Everything from the first line of the records below through the line containing "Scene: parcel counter" is to be retyped exactly; leave out the rest.

◆ ◆ ◆ ◆

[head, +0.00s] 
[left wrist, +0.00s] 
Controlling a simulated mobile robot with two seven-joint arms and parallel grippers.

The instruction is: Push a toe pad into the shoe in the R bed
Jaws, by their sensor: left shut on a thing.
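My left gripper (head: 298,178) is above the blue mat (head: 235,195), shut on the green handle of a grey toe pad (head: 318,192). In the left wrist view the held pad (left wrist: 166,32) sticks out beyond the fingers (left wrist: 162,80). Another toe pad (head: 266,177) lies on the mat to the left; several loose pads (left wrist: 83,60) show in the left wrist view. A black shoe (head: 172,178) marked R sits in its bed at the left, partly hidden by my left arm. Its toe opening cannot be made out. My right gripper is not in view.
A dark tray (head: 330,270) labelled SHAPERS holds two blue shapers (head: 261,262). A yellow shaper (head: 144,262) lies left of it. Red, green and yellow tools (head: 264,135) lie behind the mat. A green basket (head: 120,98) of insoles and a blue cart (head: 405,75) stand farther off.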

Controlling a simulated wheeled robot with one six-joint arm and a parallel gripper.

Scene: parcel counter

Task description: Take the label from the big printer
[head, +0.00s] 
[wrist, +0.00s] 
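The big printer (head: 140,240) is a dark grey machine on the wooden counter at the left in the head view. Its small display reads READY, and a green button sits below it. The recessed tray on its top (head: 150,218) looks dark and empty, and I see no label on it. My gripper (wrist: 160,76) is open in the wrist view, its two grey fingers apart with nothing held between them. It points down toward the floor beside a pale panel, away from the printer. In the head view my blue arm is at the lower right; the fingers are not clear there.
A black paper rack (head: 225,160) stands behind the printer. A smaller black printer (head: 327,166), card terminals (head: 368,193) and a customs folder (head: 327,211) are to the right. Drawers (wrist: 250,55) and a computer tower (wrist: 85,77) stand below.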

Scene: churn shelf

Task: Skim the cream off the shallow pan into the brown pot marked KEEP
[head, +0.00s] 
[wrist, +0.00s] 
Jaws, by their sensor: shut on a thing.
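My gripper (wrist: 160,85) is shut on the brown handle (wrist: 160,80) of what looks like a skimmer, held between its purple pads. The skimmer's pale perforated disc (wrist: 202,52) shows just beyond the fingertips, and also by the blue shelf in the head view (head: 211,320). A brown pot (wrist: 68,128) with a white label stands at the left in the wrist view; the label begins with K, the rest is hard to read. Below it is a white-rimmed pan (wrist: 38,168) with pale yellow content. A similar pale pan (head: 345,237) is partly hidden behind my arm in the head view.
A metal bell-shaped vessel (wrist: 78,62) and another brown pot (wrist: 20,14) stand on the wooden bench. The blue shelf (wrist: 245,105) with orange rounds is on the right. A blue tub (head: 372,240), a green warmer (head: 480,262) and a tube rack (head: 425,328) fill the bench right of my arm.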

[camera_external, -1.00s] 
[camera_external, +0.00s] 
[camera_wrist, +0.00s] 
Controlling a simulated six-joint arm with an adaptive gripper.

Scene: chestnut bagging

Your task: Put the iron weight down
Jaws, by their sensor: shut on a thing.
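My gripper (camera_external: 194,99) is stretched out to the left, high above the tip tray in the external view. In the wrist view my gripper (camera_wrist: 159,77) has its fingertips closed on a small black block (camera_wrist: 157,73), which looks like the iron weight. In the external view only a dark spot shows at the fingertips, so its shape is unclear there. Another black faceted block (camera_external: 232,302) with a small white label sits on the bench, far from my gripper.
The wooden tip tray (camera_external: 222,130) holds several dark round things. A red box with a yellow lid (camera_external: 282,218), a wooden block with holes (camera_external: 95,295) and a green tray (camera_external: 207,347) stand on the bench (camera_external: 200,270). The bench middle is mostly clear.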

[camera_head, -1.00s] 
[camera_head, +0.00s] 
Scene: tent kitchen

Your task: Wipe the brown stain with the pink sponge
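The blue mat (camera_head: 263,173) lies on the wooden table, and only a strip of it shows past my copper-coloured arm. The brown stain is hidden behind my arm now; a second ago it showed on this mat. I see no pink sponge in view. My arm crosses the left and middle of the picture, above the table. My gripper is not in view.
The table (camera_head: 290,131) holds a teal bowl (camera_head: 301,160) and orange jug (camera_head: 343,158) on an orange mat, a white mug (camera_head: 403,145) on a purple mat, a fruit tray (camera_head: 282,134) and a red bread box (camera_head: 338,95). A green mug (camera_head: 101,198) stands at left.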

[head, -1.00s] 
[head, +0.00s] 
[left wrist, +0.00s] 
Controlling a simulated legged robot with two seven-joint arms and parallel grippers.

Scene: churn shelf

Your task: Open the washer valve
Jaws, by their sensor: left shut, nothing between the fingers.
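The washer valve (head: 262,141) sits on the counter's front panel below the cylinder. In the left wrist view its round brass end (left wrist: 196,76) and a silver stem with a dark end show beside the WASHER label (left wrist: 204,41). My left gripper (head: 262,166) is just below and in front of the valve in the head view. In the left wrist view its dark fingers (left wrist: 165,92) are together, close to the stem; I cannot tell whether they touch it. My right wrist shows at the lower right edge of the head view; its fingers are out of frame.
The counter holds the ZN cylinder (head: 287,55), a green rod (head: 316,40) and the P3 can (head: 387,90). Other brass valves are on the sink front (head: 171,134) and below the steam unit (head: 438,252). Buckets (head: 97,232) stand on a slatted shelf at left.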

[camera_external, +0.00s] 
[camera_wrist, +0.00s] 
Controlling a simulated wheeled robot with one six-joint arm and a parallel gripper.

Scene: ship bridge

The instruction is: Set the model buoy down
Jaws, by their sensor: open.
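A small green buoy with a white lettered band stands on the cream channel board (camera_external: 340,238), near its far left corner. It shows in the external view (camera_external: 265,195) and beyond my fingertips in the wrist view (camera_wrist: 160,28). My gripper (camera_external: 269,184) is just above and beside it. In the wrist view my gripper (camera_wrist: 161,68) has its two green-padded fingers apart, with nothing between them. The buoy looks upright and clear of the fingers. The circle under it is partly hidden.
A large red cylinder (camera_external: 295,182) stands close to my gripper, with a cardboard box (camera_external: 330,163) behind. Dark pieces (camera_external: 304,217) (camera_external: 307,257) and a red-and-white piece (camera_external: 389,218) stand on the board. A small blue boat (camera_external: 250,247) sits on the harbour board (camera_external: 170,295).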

◆ ◆ ◆ ◆

**Result below:**
[head, +0.00s] 
[left wrist, +0.00s] 
Controlling a simulated mobile robot with two seven-joint arms and parallel grippers.

The instruction is: Push a toe pad into the shoe in the R bed
Jaws, by their sensor: left shut on a thing.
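My left gripper (head: 298,178) is above the blue mat (head: 235,195), shut on the green handle of a grey toe pad (head: 318,192). In the left wrist view the held pad (left wrist: 166,32) sticks out beyond the fingers (left wrist: 162,80). Another toe pad (head: 266,177) lies on the mat to the left; several loose pads (left wrist: 83,60) show in the left wrist view. A black shoe (head: 172,178) marked R sits in its bed at the left, partly hidden by my left arm. Its toe opening cannot be made out. My right gripper is not in view.
A dark tray (head: 330,270) labelled SHAPERS holds two blue shapers (head: 261,262). A yellow shaper (head: 144,262) lies left of it. Red, green and yellow tools (head: 264,135) lie behind the mat. A green basket (head: 120,98) of insoles and a blue cart (head: 405,75) stand farther off.

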Controlling a simulated wheeled robot with one six-joint arm and a parallel gripper.

Scene: parcel counter

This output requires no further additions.